What to produce:
Find "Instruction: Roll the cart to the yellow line" in the material, then return exactly the line containing it and all lines after it to the end, leaving out pictures.

## BEGIN Data excerpt

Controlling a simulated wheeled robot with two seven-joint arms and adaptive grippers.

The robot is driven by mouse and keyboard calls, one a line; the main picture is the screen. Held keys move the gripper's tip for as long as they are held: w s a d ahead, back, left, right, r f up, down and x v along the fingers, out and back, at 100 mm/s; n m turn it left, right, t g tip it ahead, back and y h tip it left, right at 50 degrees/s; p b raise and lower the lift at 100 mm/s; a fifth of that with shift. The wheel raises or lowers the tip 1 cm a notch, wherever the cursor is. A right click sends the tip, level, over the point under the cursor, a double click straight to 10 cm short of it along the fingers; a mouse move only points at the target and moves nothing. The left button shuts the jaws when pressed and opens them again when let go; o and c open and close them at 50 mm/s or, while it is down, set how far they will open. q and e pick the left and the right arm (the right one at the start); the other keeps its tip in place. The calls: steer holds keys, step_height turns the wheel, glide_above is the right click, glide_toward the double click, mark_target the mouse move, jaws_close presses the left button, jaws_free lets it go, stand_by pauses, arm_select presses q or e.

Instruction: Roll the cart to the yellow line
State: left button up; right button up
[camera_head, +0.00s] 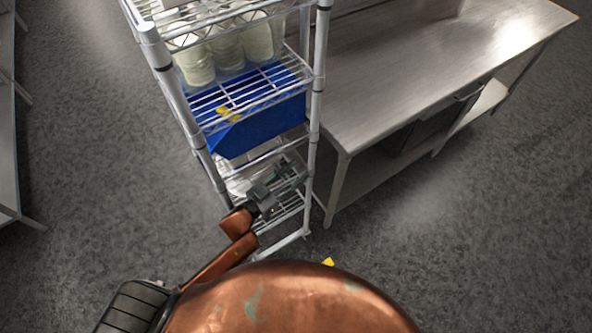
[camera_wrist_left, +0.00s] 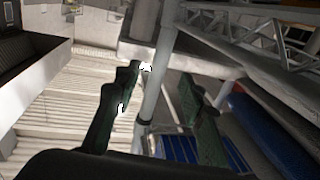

## END Data excerpt

Completed exercise:
Instruction: Roll the cart to the yellow line
State: left button up; right button up
[camera_head, +0.00s] 
[camera_wrist_left, +0.00s] 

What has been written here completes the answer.